Exercise requirements:
Write out all the material exactly. Leave nothing out.

Material provided:

:::::

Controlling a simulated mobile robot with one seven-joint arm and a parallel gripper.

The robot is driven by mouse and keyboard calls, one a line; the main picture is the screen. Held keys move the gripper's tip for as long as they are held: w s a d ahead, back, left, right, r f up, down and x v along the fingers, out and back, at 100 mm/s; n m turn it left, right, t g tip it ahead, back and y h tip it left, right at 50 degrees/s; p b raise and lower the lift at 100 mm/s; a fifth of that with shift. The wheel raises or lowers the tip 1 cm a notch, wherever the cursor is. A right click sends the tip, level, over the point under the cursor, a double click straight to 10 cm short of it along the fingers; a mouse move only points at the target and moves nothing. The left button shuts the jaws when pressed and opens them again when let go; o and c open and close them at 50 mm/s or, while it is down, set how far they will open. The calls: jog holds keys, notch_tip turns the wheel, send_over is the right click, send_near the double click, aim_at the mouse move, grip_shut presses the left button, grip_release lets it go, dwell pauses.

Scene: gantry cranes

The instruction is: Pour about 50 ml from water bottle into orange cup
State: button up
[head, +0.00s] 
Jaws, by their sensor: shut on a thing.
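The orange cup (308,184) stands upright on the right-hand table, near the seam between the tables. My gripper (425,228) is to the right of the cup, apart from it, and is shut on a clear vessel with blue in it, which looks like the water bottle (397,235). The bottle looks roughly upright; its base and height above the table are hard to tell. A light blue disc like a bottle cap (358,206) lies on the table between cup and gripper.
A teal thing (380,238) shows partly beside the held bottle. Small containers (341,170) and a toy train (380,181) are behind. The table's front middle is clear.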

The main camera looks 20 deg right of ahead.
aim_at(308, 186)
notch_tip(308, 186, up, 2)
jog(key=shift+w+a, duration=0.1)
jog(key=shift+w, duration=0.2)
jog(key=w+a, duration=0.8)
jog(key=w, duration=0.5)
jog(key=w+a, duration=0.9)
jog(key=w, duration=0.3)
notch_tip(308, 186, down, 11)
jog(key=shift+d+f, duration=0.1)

:::::

Expected output:
Controlling a simulated mobile robot with one seven-joint arm and a parallel gripper.

The robot is driven by mouse and keyboard calls, one a line; the main picture is the screen. Held keys move the gripper's tip for as long as they are held: w s a d ahead, back, left, right, r f up, down and x v along the fingers, out and back, at 100 mm/s; n m turn it left, right, t g tip it ahead, back and y h tip it left, right at 50 degrees/s; p b raise and lower the lift at 100 mm/s; a fifth of that with shift. The wheel raises or lowers the tip 1 cm a notch, wherever the cursor is. A right click sends the tip, level, over the point under the cursor, a double click straight to 10 cm short of it along the fingers; a mouse move only points at the target and moves nothing. The left button shuts the jaws when pressed and opens them again when let go; o and c open and close them at 50 mm/s or, while it is down, set how far they will open. The calls: jog holds keys, notch_tip turns the wheel, send_over is the right click, send_near the double click, aim_at the mouse move, grip_shut presses the left button, grip_release lets it go, dwell pauses.

Scene: gantry cranes

The instruction is: Pour about 50 ml from water bottle into orange cup
State: button up
[head, +0.00s] 
Jaws, by their sensor: shut on a thing.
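The orange cup (308,184) stands upright on the right-hand table, near the seam between the tables. My gripper (425,228) is to the right of the cup, apart from it, and is shut on a clear vessel with blue in it, which looks like the water bottle (397,235). The bottle looks roughly upright; its base and height above the table are hard to tell. A light blue disc like a bottle cap (358,206) lies on the table between cup and gripper.
A teal thing (380,238) shows partly beside the held bottle. Small containers (341,170) and a toy train (380,181) are behind. The table's front middle is clear.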

The main camera looks 20 deg right of ahead.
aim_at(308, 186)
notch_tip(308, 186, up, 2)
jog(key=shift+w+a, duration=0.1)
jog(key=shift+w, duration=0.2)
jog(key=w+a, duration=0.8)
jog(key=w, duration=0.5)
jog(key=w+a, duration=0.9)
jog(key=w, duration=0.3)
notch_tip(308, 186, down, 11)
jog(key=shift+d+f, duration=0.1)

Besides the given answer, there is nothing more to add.